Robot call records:
┄┄┄┄┄┄┄┄┄┄┄┄┄┄┄┄┄┄┄┄
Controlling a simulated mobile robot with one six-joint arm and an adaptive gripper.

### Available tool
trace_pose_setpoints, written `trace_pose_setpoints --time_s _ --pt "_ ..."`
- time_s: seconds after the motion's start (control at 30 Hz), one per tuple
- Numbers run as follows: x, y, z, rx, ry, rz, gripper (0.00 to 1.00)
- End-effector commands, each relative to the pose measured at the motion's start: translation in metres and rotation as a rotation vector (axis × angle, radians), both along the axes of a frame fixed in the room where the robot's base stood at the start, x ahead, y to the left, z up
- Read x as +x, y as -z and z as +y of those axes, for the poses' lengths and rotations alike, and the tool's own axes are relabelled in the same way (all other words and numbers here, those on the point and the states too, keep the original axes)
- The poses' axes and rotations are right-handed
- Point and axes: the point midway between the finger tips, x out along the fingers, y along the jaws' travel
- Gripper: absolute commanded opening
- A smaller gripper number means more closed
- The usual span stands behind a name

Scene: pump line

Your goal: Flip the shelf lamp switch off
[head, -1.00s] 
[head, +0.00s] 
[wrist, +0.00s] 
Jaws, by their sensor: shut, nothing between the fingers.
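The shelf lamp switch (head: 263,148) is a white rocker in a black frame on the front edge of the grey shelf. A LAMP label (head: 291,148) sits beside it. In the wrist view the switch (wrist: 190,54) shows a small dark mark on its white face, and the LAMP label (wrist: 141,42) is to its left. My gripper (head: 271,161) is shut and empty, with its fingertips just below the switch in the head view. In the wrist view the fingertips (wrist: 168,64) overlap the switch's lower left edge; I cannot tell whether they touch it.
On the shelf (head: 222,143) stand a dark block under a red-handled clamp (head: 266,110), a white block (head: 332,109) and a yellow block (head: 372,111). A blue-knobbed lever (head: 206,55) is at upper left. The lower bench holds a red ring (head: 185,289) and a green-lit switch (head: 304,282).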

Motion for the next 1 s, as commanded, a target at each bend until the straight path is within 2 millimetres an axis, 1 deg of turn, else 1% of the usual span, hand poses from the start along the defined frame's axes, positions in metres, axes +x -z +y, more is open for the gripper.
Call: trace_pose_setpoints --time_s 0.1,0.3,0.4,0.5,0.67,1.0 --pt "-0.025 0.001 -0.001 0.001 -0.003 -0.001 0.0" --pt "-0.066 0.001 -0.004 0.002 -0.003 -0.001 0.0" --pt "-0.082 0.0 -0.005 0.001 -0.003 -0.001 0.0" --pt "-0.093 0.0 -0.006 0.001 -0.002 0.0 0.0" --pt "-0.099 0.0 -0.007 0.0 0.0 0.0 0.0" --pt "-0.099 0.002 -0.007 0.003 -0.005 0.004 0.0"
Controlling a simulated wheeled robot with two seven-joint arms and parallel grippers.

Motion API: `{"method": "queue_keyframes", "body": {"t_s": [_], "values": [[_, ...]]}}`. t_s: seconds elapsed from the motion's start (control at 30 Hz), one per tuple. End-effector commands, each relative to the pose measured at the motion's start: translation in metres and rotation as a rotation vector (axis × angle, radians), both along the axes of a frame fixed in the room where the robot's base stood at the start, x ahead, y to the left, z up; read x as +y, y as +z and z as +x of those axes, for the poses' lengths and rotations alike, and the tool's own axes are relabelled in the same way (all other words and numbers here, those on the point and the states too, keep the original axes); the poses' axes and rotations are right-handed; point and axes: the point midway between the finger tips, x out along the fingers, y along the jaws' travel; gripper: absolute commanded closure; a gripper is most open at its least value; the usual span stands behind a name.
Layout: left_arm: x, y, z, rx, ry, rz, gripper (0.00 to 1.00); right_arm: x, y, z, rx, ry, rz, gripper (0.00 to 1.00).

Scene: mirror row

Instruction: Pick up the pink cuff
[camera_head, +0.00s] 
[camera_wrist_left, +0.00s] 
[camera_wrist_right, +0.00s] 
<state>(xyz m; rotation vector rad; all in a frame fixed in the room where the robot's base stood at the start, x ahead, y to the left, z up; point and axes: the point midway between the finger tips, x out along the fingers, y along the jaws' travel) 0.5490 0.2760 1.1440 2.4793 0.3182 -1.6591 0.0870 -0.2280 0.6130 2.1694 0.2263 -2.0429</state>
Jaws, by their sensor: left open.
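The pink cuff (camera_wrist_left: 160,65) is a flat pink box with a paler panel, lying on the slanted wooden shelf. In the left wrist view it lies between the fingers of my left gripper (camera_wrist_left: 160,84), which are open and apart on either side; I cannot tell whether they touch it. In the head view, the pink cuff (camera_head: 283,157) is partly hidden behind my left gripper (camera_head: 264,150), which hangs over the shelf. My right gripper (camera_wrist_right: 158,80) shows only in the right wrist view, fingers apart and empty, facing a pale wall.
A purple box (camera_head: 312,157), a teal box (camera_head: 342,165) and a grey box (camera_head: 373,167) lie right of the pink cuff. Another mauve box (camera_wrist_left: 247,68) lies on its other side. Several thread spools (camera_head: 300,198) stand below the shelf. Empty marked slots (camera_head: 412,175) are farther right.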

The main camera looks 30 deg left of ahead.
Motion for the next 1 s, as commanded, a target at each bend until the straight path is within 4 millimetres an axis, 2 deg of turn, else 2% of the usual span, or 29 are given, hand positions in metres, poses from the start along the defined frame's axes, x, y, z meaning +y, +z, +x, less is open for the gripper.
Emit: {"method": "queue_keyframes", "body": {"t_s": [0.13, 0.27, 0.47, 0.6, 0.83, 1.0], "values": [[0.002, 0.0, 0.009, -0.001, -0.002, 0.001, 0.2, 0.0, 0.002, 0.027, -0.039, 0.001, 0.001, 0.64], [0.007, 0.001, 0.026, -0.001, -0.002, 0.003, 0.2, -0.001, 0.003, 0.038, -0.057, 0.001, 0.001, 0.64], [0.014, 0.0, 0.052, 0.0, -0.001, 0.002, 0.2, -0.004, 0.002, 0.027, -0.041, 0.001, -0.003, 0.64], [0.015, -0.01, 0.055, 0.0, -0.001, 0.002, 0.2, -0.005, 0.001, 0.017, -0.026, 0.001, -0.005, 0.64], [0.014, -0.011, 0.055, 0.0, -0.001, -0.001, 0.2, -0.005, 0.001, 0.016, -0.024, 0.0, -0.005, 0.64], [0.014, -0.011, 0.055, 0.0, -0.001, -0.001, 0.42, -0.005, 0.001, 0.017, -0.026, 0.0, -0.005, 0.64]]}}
┄┄┄┄┄┄┄┄┄┄┄┄┄┄┄┄┄┄┄┄
Stated task: Report the number of lines in the listing above that include the word "more", and nothing else.

Solution for this task: 2